Supporters of the company, including senior
management, said the problem was merely a disagreement over FASB
accounting standards, but in December, the U.S. Securities and Exchange
Commission ruled that Fannie Mae would have to restate the past
3 1/2 years of earnings, potentially losing $9 billion of earnings
over that timeframe, and possibly necessitating increased capitalization.
This has not yet impacted the stock price for
Fannie Mae, but Moody's and Standard & Poor's have downgraded
Fannie Mae's subordinate debt. Given the large percentage of the
American economy that is tied up in housing values, a major scandal
involving Fannie Mae could be highly damaging to investor confidence.
However, Freddie Mac was able to overcome its summer 2003 scandal
without serious damage.
On December 21, 2004, CEO Franklin Raines and
CFO Timothy Howard were forced to resign. The company also dismissed
its auditor, KPMG.
In testimony given to the U.S. Senate Banking
Committee April 19-21, 2005, it became clear that Congress, with
support from all the parties, was planning to strengthen oversight
of all the GSEs.
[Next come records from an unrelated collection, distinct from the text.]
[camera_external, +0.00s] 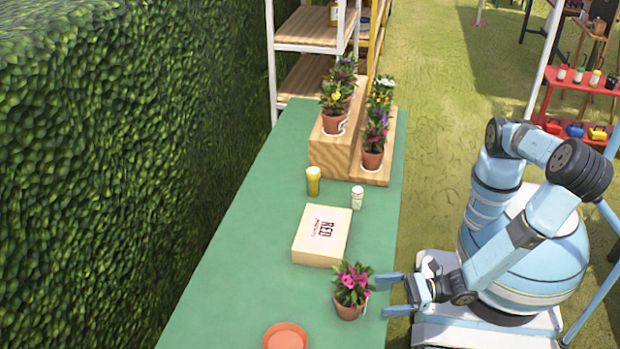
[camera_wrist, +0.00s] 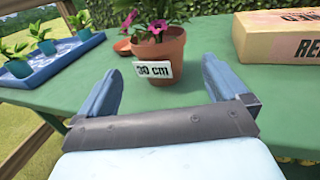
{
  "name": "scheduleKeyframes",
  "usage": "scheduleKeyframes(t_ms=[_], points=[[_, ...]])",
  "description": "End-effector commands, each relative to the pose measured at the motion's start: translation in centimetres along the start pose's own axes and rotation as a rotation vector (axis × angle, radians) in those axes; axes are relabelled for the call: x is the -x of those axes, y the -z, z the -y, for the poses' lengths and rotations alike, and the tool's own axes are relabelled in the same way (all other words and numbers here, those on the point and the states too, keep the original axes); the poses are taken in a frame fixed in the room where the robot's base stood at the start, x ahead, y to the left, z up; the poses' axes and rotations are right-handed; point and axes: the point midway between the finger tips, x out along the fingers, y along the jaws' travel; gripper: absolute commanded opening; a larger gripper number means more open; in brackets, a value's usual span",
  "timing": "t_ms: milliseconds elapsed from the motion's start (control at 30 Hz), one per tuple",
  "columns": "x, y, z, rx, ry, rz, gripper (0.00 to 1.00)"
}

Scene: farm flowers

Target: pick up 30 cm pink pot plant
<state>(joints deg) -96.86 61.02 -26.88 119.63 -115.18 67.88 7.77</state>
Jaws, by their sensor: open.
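The pink-flowered pot plant (camera_external: 350,286) stands upright in a terracotta pot near the right edge of the green table. In the wrist view its pot (camera_wrist: 160,50) carries a white "30 cm" tag (camera_wrist: 153,70). My gripper (camera_external: 385,295) is open and empty at the table edge, just right of the pot. In the wrist view the two blue fingers of my gripper (camera_wrist: 160,85) point toward the pot, which sits between and beyond them. The fingers look apart from the pot.
A cardboard box (camera_external: 322,236) lies behind the plant on the green table (camera_external: 240,225). A yellow jar (camera_external: 313,181) and a white bottle (camera_external: 357,197) stand farther back. An empty terracotta dish (camera_external: 285,337) is nearby. Seedlings sit in a blue tray (camera_wrist: 60,65).

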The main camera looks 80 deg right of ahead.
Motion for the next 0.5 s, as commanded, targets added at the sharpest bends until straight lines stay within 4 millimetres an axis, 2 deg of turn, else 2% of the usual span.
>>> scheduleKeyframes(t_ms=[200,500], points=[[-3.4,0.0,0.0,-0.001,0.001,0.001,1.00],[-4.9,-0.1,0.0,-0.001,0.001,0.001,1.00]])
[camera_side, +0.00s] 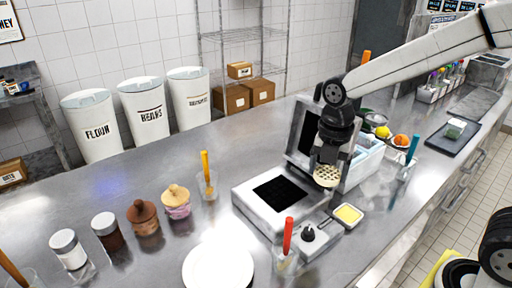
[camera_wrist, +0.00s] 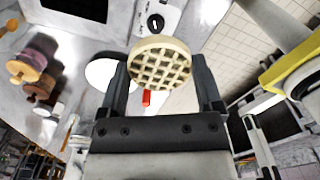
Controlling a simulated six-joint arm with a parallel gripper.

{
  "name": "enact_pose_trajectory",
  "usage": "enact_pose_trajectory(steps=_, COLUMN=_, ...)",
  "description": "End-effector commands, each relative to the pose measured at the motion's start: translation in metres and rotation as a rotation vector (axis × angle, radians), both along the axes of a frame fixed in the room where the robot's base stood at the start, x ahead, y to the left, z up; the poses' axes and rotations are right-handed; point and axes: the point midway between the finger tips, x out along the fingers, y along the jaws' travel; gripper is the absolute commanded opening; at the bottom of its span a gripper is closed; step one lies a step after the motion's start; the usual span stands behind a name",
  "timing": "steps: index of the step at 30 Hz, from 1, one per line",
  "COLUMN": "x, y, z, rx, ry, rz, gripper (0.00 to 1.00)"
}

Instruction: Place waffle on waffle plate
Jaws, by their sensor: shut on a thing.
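A round, pale tan waffle (camera_side: 326,176) is held in my gripper (camera_side: 328,168), above the front right part of the waffle iron (camera_side: 272,235). In the wrist view the waffle (camera_wrist: 160,66) sits between the two dark fingers of my gripper (camera_wrist: 162,75), its grid face toward the camera. The iron's lid stands open and its black cooking plate is bare. A round white plate (camera_side: 219,268) lies on the counter at the bottom of the side view, left of my gripper. It also shows in the wrist view (camera_wrist: 103,73), partly hidden behind a finger; nothing is seen on it.
A red-handled tool in a clear holder (camera_side: 287,240) stands between the plate and the iron. A small yellow-filled dish (camera_side: 348,215) is at the iron's right. Several jars (camera_side: 145,216) stand left of the plate. Ingredient tubs (camera_side: 368,160) lie behind my gripper.

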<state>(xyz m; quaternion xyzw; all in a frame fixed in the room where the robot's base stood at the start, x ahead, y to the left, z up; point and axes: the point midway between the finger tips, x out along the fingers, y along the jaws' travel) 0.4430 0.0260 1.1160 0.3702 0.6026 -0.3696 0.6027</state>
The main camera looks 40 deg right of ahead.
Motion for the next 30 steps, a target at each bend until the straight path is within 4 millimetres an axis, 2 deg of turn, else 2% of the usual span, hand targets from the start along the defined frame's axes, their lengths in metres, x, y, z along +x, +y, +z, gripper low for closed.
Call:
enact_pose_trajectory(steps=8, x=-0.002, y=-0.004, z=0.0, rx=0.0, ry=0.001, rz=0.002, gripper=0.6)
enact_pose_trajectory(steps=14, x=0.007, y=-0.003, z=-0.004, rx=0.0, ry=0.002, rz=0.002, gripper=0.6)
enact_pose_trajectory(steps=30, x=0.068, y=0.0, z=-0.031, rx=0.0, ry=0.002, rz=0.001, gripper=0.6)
A contentious issue in the second quarter of 2005
was whether the retained portfolios of Fannie and Freddie should
be reduced. This issue became prominent after an April 26, 2005
AEI symposium, and continued to gain ground leading up to Alan Greenspan's
major May 19, 2005 speech recommending strict portfolio limits.
Management
* Chairman: Stephen B. Ashley
* CEO: Daniel H. (Dan) Mudd
* CFO: Robert J. (Rob) Levin
Analysts
* Moshe Orenbuch (Credit Suisse First Boston)
* Robert Napoli (Piper Jaffray)
* Paul Miller (Friedman, Billings, Ramsey & Co.)
* Matthew Park (A. G. Edwards & Sons, Inc.)
* Bradley Ball (Prudential Financial)
Conference calls
* July 21, 2004 - 2nd Quarter 2004 (presentation)
(audio)
Awards
Fannie Mae received a 71% rating in the 2004
Corporate Equality Index by the Human Rights Campaign. Additionally,
the company gave a $50,000 grant to the anti-LGBT organization Traditional
Values Coalition in 2001 to "to train church leaders to provide
homeownership education in the Greater Los Angeles area."